▶ [What is asked] Take the line containing "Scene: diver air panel" and every line after it to the end of the records, and copy them exactly, leaving out pictures.

Entries taken from a collection:
# # #

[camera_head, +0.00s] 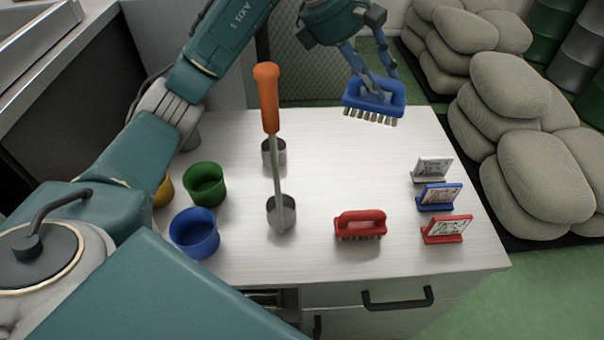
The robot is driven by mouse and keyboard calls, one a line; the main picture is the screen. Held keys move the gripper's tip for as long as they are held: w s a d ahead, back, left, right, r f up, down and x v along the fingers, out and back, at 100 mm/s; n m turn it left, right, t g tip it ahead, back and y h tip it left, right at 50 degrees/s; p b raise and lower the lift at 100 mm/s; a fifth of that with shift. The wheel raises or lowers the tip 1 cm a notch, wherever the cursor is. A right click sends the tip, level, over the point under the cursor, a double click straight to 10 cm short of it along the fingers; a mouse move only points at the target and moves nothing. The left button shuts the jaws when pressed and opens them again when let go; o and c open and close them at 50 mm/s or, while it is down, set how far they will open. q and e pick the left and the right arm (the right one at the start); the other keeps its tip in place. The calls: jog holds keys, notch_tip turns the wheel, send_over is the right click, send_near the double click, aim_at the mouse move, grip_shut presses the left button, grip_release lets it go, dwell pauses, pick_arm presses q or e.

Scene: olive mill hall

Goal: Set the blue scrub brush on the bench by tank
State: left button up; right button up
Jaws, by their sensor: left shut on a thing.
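The blue scrub brush (390,108) has a blue body and pale bristles pointing down. My left gripper (378,88) is shut on its handle and holds it above the far edge of the bench. The bench (340,165) has a pale metal top with a drawer in front. I cannot tell the gap between the bristles and the bench top. A red scrub brush (360,224) stands at the front of the bench. My right gripper is not in view. No tank can be made out for certain.
Blue (194,232) and green (204,184) cups and a partly hidden yellow cup stand left. An orange-handled tool (267,95) rises from a metal cup (282,213). White (432,170), blue (438,196) and red (446,230) sign holders stand right. Sacks (530,150) are beyond.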

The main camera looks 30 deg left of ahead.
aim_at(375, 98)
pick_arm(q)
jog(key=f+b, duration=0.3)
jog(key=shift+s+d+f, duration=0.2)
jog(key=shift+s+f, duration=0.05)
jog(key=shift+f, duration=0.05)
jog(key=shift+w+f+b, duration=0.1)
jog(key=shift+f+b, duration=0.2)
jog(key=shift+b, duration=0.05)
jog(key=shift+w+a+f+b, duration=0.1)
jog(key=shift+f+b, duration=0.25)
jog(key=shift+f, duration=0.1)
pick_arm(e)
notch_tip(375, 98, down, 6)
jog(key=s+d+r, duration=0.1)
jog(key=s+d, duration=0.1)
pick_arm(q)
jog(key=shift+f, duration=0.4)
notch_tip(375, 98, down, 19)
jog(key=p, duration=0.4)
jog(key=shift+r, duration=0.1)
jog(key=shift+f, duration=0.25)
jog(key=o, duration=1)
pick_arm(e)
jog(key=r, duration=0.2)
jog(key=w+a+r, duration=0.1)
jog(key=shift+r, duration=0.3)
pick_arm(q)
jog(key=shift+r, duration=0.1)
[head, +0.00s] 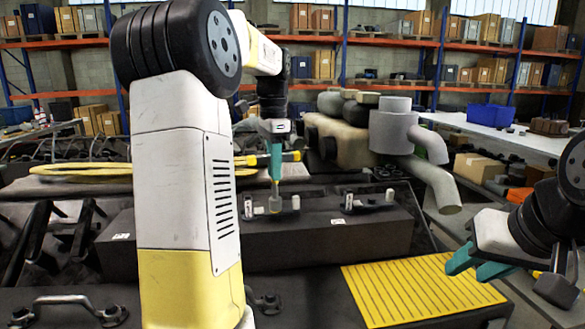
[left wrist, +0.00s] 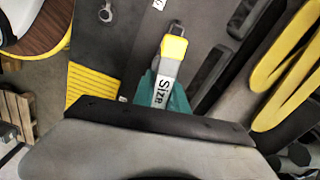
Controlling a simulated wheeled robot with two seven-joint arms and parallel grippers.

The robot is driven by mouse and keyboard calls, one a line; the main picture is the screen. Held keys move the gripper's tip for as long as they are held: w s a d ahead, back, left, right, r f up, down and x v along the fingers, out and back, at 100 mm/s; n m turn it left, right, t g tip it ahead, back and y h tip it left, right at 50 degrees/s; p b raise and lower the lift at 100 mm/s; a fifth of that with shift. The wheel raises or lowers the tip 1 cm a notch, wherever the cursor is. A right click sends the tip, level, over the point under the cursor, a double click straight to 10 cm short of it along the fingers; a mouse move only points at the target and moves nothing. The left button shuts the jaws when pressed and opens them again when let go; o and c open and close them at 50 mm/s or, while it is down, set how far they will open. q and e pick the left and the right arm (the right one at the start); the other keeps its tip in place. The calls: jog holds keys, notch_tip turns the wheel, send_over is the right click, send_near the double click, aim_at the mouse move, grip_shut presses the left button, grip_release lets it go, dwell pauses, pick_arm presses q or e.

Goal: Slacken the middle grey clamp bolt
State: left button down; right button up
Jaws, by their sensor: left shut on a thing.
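My left gripper (head: 275,150) is shut on a tool with a yellow and black handle (head: 291,156), above the dark engine block. The tool's thin shaft points down to a grey clamp bolt (head: 275,204) on the block; tip and bolt overlap in the head view, and I cannot tell whether they are fully seated. In the left wrist view, a tool part with a yellow end and a "Size" label (left wrist: 161,92) shows between the teal fingers. My right gripper (head: 478,264) is open, low at the right, away from the bolts.
A yellow ribbed mat (head: 408,290) lies in front. A grey pipe assembly (head: 398,130) stands behind at the right. A blue bin (head: 491,115) sits on the back table. My left arm hides the block's left part.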

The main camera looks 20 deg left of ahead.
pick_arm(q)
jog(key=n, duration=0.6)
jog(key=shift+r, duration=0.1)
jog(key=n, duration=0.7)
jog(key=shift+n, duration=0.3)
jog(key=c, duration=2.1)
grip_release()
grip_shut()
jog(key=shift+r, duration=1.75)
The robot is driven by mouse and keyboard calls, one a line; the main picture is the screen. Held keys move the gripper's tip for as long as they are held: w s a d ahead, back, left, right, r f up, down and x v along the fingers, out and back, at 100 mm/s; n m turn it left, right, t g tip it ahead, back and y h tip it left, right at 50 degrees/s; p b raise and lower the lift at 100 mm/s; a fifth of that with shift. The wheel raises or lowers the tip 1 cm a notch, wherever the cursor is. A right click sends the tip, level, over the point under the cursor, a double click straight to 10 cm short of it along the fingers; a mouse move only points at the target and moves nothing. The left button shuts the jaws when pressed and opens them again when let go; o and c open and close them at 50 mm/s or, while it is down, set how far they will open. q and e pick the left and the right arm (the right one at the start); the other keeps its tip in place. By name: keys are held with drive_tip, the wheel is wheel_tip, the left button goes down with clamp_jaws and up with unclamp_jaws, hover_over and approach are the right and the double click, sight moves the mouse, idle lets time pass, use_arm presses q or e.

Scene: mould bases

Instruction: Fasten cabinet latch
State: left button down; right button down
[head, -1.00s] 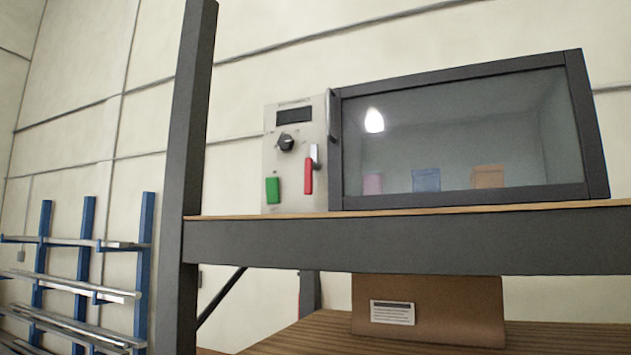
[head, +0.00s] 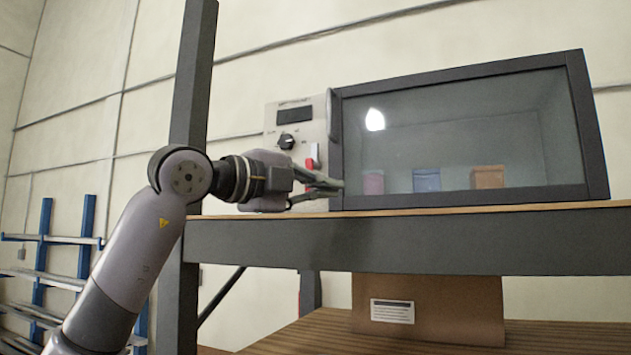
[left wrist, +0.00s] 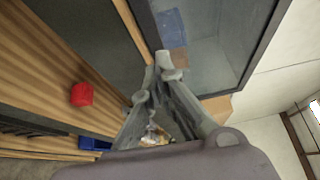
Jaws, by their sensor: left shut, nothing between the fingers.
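The cabinet (head: 460,198) stands on the shelf with its dark-framed glass door flush against the front. Left of the door is a pale control panel (head: 270,118) with a display, a black knob and a red-handled lever (head: 311,163). Which part is the latch I cannot tell for sure. My left gripper (head: 338,187) is shut and empty, in front of the panel's lower right and the door's left edge. My right gripper is not in view.
A grey post (head: 196,80) rises behind my left arm. The shelf's thick front beam (head: 420,242) runs under the cabinet. A brown box (head: 440,325) stands on the lower shelf. The wrist view shows a red block (left wrist: 82,94) and a blue object (left wrist: 94,144).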

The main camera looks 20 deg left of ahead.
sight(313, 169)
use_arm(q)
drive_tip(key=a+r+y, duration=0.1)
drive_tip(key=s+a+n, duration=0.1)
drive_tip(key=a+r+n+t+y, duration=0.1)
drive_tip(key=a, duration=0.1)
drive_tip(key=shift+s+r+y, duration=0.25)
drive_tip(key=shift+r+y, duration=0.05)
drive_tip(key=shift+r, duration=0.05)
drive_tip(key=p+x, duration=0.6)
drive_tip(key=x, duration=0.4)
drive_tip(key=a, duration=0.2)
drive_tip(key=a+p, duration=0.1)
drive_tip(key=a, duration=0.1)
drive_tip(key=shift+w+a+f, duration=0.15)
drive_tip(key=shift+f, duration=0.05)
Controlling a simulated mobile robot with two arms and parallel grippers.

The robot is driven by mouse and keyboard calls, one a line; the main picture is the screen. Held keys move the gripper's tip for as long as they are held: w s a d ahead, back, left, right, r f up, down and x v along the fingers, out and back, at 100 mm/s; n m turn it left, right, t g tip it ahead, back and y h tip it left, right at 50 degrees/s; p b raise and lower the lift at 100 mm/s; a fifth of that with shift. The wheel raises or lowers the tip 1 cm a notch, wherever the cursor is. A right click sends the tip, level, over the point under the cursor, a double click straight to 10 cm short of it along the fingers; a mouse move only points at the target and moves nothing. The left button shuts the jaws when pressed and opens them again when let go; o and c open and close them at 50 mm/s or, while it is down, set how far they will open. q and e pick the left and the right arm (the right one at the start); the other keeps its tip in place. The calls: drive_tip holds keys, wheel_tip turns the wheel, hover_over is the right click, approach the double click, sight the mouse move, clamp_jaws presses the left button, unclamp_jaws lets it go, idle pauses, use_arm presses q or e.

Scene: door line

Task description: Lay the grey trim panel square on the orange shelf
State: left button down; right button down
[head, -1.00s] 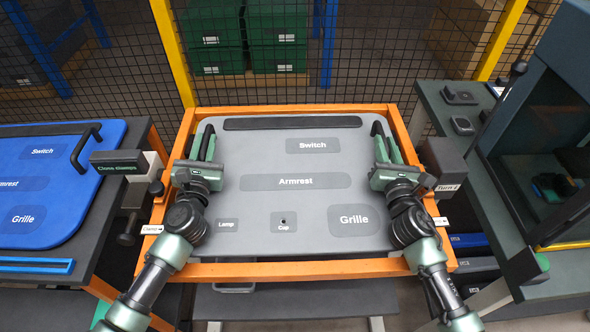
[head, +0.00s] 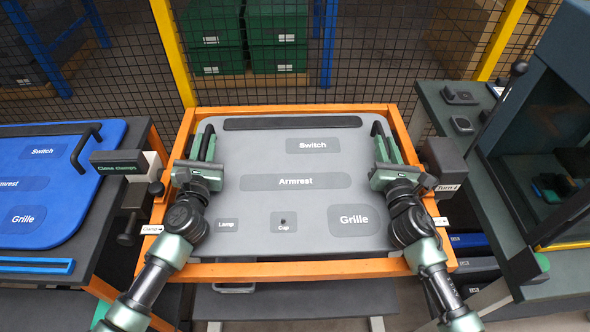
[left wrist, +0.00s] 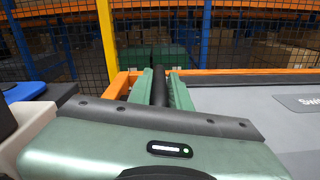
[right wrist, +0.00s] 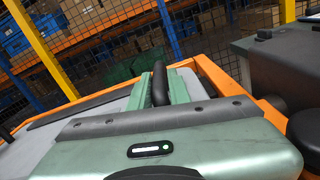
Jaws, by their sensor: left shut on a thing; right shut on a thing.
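The grey trim panel (head: 290,210) lies within the orange shelf (head: 300,268) frame in the head view, its sides roughly in line with the frame. It carries the labels Switch, Armrest, Lamp, Cup or Cap, and Grille. My left gripper (head: 205,150) is shut on the panel's left black handle, which shows between the fingers in the left wrist view (left wrist: 159,88). My right gripper (head: 385,148) is shut on the right black handle, also between the fingers in the right wrist view (right wrist: 160,85). Whether the panel's underside rests fully on the shelf cannot be told.
A blue panel (head: 50,190) lies on the table at left, by a box marked Close clamps (head: 118,162). A dark box with a Turn tag (head: 446,165) stands close right of the frame. A dark cabinet (head: 545,130) is further right. A mesh fence (head: 350,50) stands behind.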

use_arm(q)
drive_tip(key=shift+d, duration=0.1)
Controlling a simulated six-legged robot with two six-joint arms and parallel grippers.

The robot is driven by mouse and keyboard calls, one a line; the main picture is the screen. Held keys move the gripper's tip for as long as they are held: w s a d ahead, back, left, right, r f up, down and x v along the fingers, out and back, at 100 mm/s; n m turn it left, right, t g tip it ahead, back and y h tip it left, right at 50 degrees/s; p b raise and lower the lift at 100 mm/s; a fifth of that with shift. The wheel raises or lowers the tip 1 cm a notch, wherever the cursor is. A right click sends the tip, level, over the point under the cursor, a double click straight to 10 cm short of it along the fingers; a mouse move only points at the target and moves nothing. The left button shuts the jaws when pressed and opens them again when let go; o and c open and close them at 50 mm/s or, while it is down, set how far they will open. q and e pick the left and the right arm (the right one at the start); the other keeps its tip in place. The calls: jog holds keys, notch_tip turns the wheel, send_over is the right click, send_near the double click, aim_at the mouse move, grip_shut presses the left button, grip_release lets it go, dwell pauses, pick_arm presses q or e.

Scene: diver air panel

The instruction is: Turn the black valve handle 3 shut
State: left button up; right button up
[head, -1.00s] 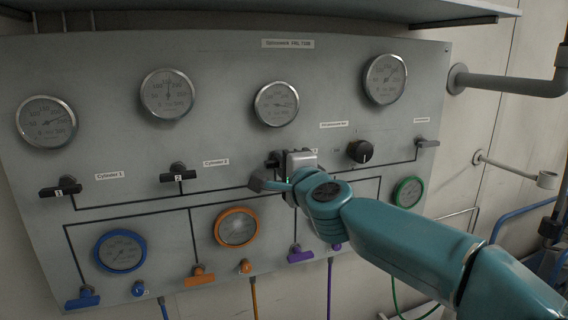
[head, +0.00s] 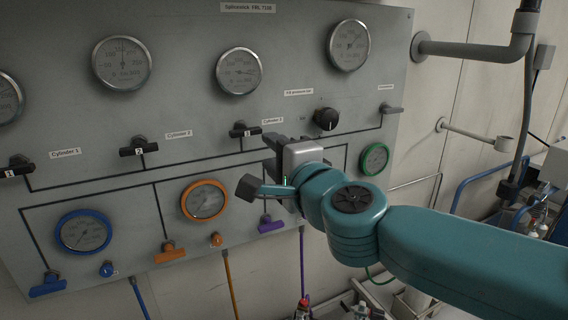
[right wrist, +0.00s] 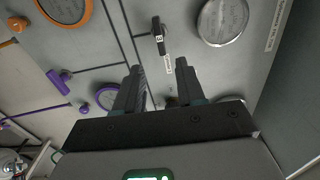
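The black valve handle 3 (head: 245,130) is on the grey panel in the head view, in line with handles 1 (head: 20,167) and 2 (head: 139,147). Its bar lies roughly level, crosswise to the pipe line below it. In the right wrist view the handle (right wrist: 159,38) shows beyond the fingertips, near the middle between them. My right gripper (head: 263,166) is below and right of the handle in the head view. Its fingers (right wrist: 160,72) are apart with nothing between them, and it does not touch the handle. My left gripper is not in view.
Round gauges (head: 239,70) sit above the handles. A black knob (head: 326,119) and a grey lever (head: 391,109) are to the right. Purple (head: 271,224) and orange (head: 168,253) handles are lower on the panel. A grey pipe (head: 470,48) juts out at upper right.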

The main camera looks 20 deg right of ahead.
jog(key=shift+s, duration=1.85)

# # #

▶ [The output]
Scene: diver air panel

The instruction is: Turn the black valve handle 3 shut
State: left button up; right button up
[head, -1.00s] 
[head, +0.00s] 
[right wrist, +0.00s] 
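The black valve handle 3 (head: 245,130) is on the grey panel in the head view, in line with handles 1 (head: 20,167) and 2 (head: 139,147). Its bar lies roughly level, crosswise to the pipe line below it. In the right wrist view the handle (right wrist: 159,38) shows beyond the fingertips, near the middle between them. My right gripper (head: 263,166) is below and right of the handle in the head view. Its fingers (right wrist: 160,72) are apart with nothing between them, and it does not touch the handle. My left gripper is not in view.
Round gauges (head: 239,70) sit above the handles. A black knob (head: 326,119) and a grey lever (head: 391,109) are to the right. Purple (head: 271,224) and orange (head: 168,253) handles are lower on the panel. A grey pipe (head: 470,48) juts out at upper right.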

The main camera looks 20 deg right of ahead.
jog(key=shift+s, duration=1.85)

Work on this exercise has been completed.